== Data ==

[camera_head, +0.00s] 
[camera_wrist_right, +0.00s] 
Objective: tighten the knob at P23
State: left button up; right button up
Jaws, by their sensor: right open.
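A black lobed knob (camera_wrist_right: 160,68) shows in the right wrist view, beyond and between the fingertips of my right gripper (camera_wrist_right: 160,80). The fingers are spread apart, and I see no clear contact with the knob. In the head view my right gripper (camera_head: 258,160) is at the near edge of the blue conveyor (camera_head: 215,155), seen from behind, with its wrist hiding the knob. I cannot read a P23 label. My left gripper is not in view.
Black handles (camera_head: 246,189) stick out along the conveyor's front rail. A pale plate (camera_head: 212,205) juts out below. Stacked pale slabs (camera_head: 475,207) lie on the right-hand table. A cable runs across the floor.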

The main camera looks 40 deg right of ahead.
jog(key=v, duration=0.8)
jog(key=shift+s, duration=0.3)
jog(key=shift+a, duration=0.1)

===

Repeat the data verbatim.

[camera_head, +0.00s] 
[camera_wrist_right, +0.00s] 
Objective: tighten the knob at P23
State: left button up; right button up
Jaws, by their sensor: right open.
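A black lobed knob (camera_wrist_right: 160,68) shows in the right wrist view, beyond and between the fingertips of my right gripper (camera_wrist_right: 160,80). The fingers are spread apart, and I see no clear contact with the knob. In the head view my right gripper (camera_head: 258,160) is at the near edge of the blue conveyor (camera_head: 215,155), seen from behind, with its wrist hiding the knob. I cannot read a P23 label. My left gripper is not in view.
Black handles (camera_head: 246,189) stick out along the conveyor's front rail. A pale plate (camera_head: 212,205) juts out below. Stacked pale slabs (camera_head: 475,207) lie on the right-hand table. A cable runs across the floor.

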The main camera looks 40 deg right of ahead.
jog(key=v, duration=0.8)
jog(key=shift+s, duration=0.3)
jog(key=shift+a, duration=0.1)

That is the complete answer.